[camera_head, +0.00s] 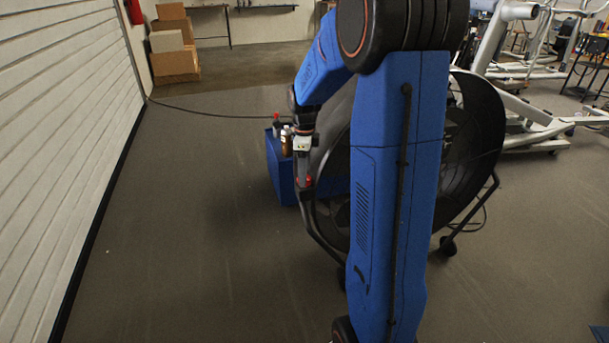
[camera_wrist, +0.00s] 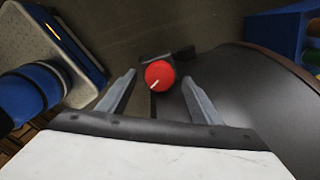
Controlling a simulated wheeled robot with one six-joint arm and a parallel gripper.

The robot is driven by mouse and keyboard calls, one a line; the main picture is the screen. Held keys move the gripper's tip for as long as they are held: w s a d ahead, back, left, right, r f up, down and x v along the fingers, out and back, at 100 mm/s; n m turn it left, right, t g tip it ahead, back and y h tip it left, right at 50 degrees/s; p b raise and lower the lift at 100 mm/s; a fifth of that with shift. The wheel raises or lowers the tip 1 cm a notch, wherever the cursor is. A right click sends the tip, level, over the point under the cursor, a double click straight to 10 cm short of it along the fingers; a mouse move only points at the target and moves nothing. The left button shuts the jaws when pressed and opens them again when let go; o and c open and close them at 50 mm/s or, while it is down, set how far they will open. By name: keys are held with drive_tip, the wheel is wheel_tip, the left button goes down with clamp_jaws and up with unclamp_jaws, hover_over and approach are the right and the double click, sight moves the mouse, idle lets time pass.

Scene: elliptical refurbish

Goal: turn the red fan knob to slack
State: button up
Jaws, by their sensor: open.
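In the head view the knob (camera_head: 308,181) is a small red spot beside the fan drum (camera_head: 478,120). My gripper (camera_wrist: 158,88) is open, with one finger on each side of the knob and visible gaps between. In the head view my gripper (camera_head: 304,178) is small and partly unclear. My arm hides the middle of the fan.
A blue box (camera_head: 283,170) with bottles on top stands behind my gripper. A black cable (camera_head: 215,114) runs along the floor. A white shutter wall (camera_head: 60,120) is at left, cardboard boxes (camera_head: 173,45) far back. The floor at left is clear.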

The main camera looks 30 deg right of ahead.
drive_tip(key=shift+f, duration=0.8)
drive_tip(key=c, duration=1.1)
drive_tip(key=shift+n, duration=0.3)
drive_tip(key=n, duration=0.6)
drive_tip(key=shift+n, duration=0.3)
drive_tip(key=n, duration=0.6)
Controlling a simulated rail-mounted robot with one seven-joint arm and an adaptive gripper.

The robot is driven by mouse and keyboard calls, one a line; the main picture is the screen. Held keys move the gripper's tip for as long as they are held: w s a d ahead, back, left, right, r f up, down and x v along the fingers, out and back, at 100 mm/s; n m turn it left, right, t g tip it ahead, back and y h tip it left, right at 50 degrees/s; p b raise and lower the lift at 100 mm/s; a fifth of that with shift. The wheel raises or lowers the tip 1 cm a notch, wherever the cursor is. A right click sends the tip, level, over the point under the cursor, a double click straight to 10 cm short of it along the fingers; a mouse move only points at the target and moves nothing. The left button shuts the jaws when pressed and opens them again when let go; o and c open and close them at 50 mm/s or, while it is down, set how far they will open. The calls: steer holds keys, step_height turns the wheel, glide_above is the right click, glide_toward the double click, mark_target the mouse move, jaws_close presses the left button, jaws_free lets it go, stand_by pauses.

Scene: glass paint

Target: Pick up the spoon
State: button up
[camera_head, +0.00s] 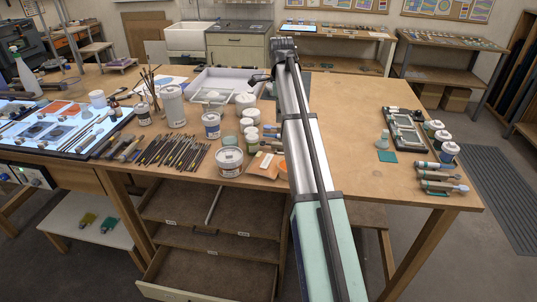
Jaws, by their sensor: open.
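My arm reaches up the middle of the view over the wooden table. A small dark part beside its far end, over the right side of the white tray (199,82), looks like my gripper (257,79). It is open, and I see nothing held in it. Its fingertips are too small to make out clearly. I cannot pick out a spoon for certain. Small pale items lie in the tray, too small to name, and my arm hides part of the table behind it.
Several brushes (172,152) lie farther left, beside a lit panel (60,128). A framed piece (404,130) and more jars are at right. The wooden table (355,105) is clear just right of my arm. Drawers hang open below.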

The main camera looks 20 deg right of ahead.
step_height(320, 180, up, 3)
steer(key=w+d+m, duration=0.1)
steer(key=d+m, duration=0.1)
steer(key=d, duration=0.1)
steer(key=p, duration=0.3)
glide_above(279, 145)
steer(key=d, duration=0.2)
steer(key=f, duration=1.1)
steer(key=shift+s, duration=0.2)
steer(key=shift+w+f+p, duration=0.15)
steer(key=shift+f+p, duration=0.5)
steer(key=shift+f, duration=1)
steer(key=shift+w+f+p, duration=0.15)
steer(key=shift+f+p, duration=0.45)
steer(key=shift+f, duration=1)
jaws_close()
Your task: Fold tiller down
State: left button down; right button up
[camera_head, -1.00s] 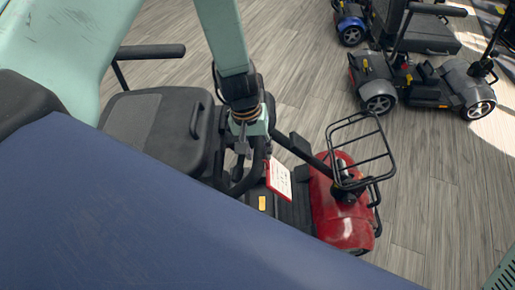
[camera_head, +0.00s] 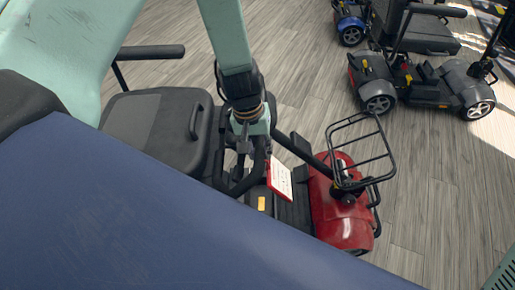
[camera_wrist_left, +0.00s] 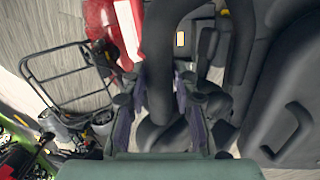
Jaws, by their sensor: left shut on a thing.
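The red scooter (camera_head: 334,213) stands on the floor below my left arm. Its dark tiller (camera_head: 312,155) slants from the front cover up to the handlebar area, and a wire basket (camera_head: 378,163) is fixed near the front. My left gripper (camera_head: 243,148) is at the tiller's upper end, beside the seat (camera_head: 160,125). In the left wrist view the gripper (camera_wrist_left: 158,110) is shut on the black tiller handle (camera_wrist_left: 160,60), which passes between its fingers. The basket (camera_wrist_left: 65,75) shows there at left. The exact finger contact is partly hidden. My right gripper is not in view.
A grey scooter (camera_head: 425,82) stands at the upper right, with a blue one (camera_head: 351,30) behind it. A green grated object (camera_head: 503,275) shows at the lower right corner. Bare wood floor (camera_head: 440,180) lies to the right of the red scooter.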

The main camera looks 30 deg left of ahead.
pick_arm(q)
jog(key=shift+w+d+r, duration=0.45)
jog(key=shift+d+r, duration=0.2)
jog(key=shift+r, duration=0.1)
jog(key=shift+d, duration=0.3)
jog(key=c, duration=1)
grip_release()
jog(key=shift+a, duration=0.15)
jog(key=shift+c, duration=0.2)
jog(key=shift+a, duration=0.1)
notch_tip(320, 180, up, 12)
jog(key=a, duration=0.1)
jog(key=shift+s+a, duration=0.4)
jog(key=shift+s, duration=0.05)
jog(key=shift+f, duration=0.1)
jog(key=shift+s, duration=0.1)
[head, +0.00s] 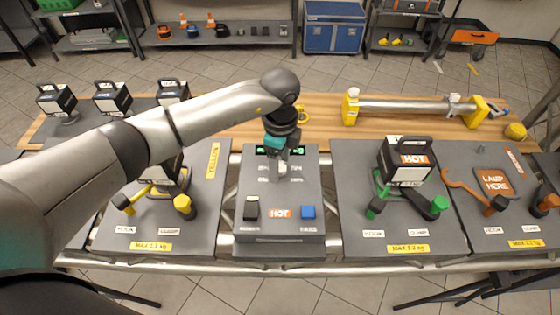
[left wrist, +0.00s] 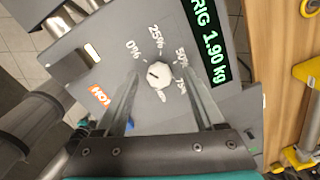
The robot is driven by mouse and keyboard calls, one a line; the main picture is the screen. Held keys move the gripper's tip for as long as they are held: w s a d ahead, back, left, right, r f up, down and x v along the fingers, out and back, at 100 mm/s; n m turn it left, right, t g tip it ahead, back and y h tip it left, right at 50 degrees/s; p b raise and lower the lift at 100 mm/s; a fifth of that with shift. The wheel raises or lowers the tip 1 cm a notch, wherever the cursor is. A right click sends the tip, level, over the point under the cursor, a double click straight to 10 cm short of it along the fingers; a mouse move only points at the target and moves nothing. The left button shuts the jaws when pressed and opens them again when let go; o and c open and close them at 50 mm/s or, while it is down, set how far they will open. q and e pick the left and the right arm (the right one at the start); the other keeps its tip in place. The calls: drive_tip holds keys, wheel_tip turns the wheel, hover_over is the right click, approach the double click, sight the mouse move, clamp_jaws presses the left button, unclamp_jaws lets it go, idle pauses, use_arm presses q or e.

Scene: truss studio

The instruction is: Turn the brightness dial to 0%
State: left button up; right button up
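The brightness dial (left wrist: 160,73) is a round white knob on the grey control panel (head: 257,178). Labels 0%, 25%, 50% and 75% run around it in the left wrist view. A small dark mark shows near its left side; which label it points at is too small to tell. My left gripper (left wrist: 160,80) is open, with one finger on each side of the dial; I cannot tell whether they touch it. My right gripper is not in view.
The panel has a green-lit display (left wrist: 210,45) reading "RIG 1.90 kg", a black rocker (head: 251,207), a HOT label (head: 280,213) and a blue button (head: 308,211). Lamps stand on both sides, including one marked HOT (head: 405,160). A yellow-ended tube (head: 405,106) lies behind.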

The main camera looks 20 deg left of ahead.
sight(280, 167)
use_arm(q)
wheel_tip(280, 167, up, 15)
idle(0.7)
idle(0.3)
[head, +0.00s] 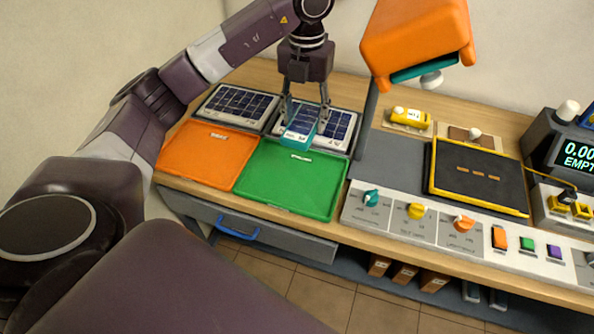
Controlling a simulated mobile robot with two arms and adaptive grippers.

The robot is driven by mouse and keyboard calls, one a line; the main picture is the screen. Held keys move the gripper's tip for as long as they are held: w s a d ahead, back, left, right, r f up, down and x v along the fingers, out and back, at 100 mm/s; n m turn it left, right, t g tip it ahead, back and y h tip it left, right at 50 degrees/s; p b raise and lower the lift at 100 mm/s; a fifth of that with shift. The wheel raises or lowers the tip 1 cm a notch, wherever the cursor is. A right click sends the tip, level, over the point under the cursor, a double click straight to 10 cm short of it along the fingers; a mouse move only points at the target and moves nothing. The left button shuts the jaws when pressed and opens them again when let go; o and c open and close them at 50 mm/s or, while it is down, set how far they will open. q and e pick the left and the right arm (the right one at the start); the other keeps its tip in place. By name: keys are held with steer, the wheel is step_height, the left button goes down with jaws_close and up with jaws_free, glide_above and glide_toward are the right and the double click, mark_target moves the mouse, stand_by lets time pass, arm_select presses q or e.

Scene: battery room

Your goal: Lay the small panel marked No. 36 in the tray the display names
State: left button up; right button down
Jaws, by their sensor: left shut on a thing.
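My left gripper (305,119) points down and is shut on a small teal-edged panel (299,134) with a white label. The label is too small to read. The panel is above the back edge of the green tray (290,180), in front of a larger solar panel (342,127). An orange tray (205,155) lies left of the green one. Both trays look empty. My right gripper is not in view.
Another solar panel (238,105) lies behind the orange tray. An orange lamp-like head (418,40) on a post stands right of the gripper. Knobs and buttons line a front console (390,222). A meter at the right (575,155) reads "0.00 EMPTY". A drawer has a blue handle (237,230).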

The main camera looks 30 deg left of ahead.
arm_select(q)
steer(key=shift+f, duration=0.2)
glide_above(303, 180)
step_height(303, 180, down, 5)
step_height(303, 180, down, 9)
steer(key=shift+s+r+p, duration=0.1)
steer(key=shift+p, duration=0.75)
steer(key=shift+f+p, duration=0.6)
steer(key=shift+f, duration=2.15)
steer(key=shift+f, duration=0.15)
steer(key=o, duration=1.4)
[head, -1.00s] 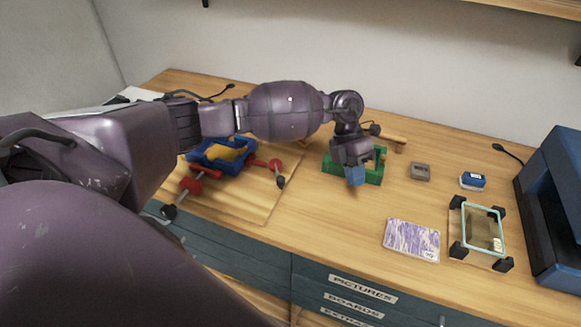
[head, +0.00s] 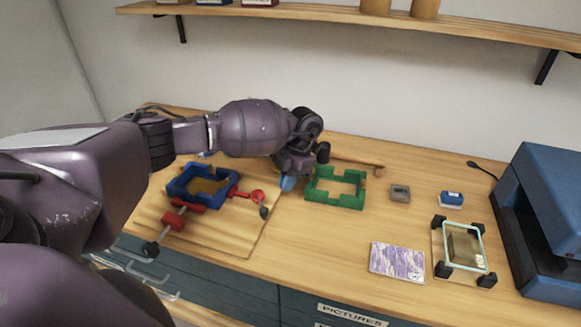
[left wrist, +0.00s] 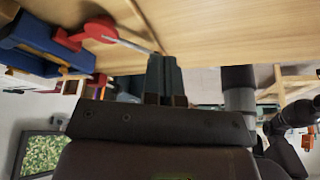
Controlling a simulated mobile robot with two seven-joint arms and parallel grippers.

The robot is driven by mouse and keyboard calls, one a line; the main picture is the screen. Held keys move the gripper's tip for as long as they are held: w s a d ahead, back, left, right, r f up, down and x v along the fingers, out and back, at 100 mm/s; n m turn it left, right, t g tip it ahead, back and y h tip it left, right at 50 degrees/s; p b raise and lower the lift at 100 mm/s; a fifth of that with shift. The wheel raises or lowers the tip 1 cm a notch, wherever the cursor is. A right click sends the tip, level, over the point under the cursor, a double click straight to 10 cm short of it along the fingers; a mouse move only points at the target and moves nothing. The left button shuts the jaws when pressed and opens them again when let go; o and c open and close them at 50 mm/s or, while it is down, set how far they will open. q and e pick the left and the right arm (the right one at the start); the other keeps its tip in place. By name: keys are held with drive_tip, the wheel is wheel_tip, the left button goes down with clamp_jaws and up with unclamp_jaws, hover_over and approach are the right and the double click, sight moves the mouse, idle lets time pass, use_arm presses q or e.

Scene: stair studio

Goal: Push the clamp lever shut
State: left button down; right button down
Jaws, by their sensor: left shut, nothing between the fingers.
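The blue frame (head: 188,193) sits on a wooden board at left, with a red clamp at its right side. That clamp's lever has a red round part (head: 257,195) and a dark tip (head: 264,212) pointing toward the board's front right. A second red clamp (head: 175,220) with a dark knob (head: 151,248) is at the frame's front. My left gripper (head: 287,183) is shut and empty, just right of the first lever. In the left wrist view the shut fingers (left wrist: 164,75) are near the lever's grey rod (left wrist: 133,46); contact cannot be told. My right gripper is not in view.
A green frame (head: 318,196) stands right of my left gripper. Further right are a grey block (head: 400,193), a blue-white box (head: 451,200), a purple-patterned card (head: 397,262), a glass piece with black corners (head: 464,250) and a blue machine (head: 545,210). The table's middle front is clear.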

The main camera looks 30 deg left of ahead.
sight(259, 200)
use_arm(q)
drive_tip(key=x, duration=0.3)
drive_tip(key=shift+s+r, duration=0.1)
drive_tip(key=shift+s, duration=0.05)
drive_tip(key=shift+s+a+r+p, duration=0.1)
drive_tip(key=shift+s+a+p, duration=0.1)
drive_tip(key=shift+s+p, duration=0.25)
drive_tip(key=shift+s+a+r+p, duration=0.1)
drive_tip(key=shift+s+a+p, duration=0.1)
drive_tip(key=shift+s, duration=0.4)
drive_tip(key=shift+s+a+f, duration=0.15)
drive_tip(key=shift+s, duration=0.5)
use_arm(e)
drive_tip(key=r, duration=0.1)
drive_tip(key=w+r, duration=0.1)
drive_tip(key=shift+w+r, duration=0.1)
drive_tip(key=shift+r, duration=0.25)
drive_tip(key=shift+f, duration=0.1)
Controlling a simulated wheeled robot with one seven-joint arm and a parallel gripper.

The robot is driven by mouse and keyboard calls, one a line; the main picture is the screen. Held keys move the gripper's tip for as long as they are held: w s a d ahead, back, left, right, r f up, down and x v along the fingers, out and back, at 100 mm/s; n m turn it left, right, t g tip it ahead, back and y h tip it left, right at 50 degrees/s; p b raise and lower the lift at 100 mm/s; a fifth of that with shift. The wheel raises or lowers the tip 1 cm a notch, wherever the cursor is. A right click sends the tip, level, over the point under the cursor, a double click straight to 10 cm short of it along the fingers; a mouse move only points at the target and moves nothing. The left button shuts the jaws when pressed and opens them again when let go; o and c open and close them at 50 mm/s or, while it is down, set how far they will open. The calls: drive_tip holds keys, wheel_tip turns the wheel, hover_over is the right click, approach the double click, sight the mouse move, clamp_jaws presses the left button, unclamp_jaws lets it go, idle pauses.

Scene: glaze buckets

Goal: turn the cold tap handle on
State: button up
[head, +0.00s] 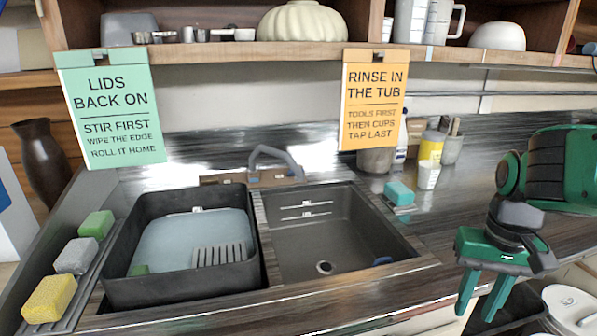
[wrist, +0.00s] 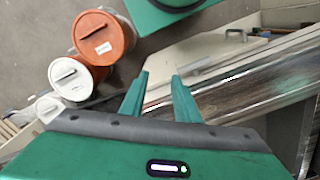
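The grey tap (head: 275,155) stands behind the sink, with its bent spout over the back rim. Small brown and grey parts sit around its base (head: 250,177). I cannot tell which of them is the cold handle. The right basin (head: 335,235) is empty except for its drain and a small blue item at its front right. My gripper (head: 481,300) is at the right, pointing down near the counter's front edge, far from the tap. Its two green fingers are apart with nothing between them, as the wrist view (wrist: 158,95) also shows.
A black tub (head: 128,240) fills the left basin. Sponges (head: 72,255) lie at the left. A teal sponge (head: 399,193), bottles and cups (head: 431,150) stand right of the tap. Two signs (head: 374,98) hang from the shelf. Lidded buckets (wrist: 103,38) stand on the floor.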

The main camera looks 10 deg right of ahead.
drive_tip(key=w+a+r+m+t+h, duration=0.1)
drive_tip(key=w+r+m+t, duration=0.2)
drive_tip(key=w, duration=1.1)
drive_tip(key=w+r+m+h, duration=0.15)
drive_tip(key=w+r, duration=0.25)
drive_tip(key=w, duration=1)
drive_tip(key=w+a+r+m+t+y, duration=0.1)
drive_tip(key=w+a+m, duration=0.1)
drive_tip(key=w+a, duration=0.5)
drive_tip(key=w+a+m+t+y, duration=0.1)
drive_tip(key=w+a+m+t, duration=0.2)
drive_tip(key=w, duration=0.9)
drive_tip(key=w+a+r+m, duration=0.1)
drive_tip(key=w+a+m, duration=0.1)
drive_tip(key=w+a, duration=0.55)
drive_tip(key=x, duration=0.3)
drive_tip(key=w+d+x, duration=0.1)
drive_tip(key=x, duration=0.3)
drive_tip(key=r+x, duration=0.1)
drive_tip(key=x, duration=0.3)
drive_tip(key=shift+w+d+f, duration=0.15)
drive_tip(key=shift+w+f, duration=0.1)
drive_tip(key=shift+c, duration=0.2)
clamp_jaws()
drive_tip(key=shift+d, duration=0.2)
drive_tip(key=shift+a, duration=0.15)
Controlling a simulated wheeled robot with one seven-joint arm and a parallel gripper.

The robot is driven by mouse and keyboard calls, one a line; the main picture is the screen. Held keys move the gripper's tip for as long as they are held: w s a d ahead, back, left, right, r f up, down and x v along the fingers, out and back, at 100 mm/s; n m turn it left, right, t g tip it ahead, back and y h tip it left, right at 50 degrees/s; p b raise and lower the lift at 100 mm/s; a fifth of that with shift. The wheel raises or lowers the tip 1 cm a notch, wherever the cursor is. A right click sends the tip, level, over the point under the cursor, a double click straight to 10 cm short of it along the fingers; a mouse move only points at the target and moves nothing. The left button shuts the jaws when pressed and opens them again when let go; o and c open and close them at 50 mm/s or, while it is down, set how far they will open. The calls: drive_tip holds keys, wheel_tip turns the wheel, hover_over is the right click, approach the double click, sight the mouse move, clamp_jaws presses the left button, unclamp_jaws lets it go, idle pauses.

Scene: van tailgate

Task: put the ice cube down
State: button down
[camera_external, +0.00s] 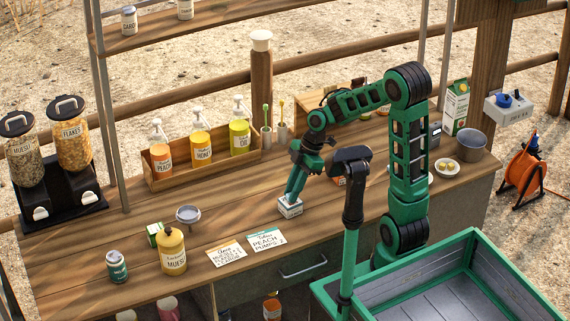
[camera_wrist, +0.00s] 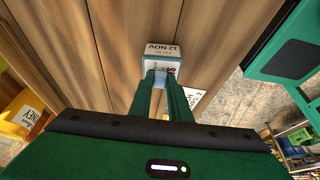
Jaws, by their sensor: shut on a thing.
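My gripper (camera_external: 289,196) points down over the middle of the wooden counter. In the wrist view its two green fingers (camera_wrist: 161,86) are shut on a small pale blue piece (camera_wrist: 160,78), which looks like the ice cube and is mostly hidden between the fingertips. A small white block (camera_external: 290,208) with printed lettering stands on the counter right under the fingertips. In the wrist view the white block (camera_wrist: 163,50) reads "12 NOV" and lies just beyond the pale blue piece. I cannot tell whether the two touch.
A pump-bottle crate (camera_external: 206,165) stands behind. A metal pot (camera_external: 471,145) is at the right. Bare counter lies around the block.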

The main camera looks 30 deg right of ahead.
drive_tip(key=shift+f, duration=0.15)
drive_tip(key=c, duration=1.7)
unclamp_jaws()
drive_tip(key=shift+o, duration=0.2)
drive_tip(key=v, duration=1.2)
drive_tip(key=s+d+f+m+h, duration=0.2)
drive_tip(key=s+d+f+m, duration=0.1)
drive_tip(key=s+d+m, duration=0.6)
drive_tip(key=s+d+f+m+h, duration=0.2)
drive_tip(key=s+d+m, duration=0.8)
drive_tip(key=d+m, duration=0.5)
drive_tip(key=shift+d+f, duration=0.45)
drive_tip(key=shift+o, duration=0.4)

⁂

WHAT TO DO
Search the entries for the word "arms" and copy every line that has it.

ANSWER TO THIS TASK
Controlling a simulated mobile robot with two arms and adaptive grippers.
Controlling a simulated mobile robot with two seven-joint arms and parallel grippers.

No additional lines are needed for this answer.